EXERCISE DETAILS »
Nothing outside the lines from the one containing "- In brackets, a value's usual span" through the one containing "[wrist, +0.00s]" should be copied, and no pictures either. Copy those lines exactly.

GIVEN MATERIAL »
--- BEGIN ---

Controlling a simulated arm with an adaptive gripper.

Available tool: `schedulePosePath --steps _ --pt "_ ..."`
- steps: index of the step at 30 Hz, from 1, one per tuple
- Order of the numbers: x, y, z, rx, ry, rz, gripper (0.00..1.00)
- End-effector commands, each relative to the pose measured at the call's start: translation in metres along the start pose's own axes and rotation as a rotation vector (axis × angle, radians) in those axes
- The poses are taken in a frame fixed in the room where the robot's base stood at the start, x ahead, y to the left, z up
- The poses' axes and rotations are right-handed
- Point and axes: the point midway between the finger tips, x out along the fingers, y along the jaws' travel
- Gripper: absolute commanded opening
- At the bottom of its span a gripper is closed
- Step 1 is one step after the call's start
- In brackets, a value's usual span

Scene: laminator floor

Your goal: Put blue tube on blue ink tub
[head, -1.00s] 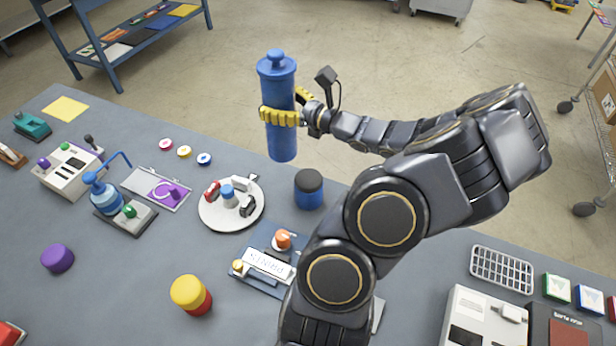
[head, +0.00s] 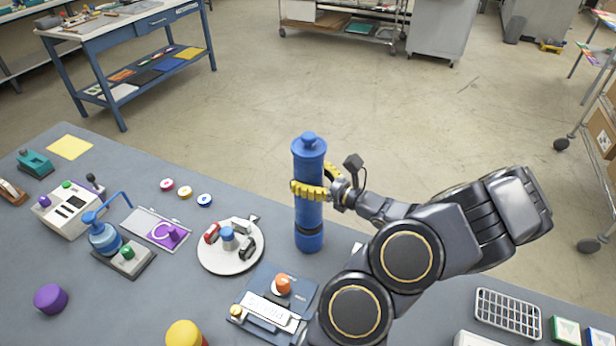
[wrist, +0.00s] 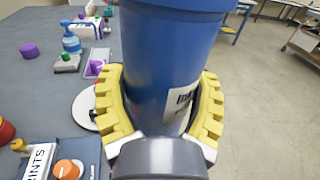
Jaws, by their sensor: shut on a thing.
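The blue tube (head: 307,166) stands upright in my gripper (head: 310,190), whose yellow fingers are shut around its middle. The tube also fills the centre of the wrist view (wrist: 172,50), with part of a white label showing between the fingers. The blue ink tub (head: 309,242) with a dark lid stands on the bench directly under the tube in the head view. The tube's lower end lines up with the dark lid and covers part of it; I cannot tell whether they touch. The tub is hidden in the wrist view.
A white turntable (head: 226,262) with small clamps stands left of the tub. A printing plate with an orange knob (head: 283,284) lies in front. A yellow-lidded tub (head: 184,333) and a purple tub (head: 50,298) stand further left. The bench edge runs behind the tub.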

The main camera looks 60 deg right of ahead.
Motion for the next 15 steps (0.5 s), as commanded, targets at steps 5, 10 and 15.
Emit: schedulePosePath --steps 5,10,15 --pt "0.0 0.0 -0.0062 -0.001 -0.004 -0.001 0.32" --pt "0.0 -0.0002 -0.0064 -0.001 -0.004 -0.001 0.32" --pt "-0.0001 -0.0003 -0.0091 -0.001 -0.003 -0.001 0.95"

--- END ---

SOLUTION FOR THIS TASK »
- In brackets, a value's usual span

Scene: laminator floor

Your goal: Put blue tube on blue ink tub
[head, -1.00s] 
[head, +0.00s] 
[wrist, +0.00s] 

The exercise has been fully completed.